High-precision clickbait screening with tunable false-positive control
Keep the headlines your readers love while filtering the bait with explainable, bias-tuned models.
Benchmarked Multinomial Naive Bayes and Logistic Regression on 32k balanced news headlines to detect clickbait. Two deployment targets were explored: maximum accuracy (97.12% test accuracy with stopwords and 8k vocabulary) and zero false positives (0% FPR, 84% accuracy, TPR 68%). Detailed error analysis highlights impactful tokens and the trade-offs introduced by bias calibration.
Headlines are lowercased, stripped of punctuation (numbers retained) and vectorised via Bag-of-Words over vocabularies up to 12k tokens with/without stopwords.
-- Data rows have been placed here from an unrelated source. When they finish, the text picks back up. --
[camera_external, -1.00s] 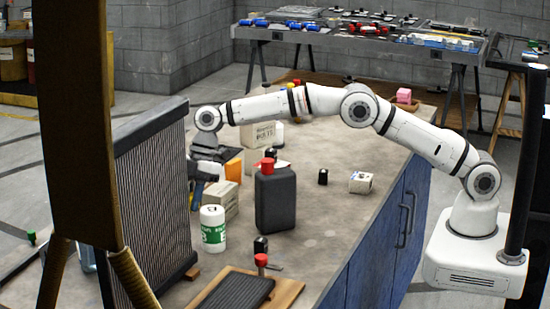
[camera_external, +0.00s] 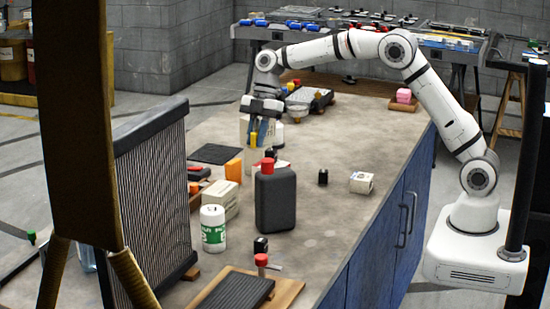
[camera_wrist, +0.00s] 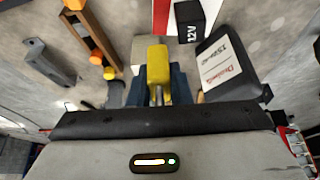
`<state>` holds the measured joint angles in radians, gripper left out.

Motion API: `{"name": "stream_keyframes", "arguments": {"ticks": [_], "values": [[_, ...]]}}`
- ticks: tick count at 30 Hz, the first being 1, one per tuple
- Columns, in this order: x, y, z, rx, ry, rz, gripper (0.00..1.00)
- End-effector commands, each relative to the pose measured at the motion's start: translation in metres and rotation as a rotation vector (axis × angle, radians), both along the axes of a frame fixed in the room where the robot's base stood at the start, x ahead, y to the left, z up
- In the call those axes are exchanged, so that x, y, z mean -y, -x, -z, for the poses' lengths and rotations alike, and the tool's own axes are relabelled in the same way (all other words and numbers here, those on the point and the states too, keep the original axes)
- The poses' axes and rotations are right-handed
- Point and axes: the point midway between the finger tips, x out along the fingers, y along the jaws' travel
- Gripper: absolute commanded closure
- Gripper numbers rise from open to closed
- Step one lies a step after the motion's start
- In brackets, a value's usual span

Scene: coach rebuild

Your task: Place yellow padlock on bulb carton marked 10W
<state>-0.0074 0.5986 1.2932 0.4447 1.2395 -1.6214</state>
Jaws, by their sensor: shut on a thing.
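My gripper (camera_external: 258,138) is shut on the yellow padlock (camera_external: 253,139), over the far middle part of the bench. In the wrist view the yellow padlock (camera_wrist: 158,62) sits between the blue fingers. A pale box (camera_wrist: 137,52) shows partly behind it, and its print is hidden. In the external view a pale box (camera_external: 251,161) stands below the padlock; I cannot tell whether they touch. A small white carton (camera_external: 361,183) stands alone at the right, and a larger carton (camera_external: 222,200) stands at the left. I cannot read a 10W mark on any of them.
A black bottle with a red cap (camera_external: 275,200) stands in front of my gripper. In the wrist view a black block marked 12V (camera_wrist: 187,22) and a dark labelled object (camera_wrist: 225,65) are close by. A radiator (camera_external: 153,200) stands at left. The bench's right side is mostly clear.

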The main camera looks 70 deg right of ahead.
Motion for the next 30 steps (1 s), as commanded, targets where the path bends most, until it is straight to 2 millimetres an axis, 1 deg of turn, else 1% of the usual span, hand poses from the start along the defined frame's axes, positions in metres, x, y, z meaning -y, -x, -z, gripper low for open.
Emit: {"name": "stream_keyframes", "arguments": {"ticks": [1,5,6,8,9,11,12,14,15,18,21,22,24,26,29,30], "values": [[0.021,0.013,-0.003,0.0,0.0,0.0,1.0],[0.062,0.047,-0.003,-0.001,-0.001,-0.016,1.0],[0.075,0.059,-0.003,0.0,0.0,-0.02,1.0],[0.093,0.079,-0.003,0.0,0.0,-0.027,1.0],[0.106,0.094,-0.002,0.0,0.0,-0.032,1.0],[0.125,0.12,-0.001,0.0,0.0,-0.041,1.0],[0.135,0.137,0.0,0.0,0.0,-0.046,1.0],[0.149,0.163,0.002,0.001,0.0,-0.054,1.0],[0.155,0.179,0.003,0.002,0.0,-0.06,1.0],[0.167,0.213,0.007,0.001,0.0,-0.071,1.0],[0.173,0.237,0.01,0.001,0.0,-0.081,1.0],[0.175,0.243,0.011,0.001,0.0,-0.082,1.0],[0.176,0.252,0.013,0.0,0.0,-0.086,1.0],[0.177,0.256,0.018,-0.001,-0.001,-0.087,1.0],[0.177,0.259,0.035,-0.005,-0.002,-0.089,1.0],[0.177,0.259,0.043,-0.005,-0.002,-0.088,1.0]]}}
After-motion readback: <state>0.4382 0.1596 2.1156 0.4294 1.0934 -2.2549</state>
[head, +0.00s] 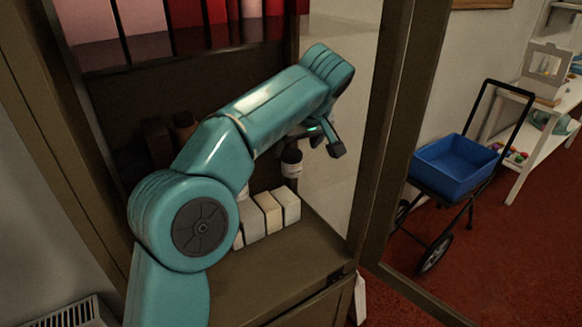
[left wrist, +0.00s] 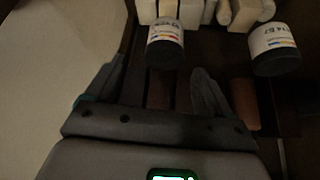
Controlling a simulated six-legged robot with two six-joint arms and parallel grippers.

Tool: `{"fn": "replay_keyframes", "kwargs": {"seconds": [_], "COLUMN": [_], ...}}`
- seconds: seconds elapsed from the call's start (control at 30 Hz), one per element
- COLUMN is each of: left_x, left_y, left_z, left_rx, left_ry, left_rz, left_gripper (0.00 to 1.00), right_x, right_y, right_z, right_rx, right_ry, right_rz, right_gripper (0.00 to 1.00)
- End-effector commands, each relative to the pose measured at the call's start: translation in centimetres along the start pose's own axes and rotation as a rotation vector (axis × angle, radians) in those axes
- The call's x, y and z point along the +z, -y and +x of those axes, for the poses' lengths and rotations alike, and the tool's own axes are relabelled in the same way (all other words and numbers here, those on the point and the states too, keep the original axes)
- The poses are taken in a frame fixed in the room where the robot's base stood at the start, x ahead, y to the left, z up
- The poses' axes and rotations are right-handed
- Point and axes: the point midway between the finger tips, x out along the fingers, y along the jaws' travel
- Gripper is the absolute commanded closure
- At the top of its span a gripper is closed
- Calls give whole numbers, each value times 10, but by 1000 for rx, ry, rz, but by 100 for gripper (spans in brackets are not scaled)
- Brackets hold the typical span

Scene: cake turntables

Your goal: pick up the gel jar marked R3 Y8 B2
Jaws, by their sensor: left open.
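A small jar with a dark lid and a white label (head: 292,166) stands in the cabinet just below my left gripper (head: 316,145). In the left wrist view, a jar with a dark lid (left wrist: 166,47) is just beyond the gap between my left gripper's fingertips (left wrist: 156,76). A second similar jar (left wrist: 275,50) is to the right, outside the fingers. Both labels have small print and colored marks; I cannot read surely which is R3 Y8 B2. My left gripper is open and empty. My right gripper is out of view.
Several pale blocks (head: 272,211) stand in a row on the cabinet shelf (head: 285,262). Brown cylinders (head: 184,126) stand at the back left, behind my arm. The cabinet's side frame (head: 374,130) is close to my gripper's right. A cart with a blue bin (head: 455,168) stands outside.

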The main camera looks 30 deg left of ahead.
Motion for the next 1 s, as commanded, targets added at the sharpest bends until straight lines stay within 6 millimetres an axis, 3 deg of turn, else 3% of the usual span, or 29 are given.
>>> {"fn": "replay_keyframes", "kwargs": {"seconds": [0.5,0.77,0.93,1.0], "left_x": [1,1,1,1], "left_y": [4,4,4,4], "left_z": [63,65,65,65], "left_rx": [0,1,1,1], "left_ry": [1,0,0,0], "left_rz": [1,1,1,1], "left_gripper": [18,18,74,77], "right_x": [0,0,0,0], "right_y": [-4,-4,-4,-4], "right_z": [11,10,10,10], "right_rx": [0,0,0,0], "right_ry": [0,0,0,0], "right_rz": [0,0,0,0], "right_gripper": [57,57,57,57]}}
Both Multinomial Naive Bayes and Logistic Regression are trained under two regimes: accuracy-oriented (cross-validated, full feature space) and FPR-oriented (bias sweeping from −8 to 8 and custom selection of the optimal prior). Keeping stopwords proves critical—removing them drops accuracy by >2%. Error inspection surfaces ambiguous cases (e.g., concise factual headlines mislabelled as bait) and reveals the most discriminative tokens. The final deliverable offers a toggle: 97% accuracy for general moderation, or 0% FPR (84% accuracy, 68% TPR) when false positives must be eliminated.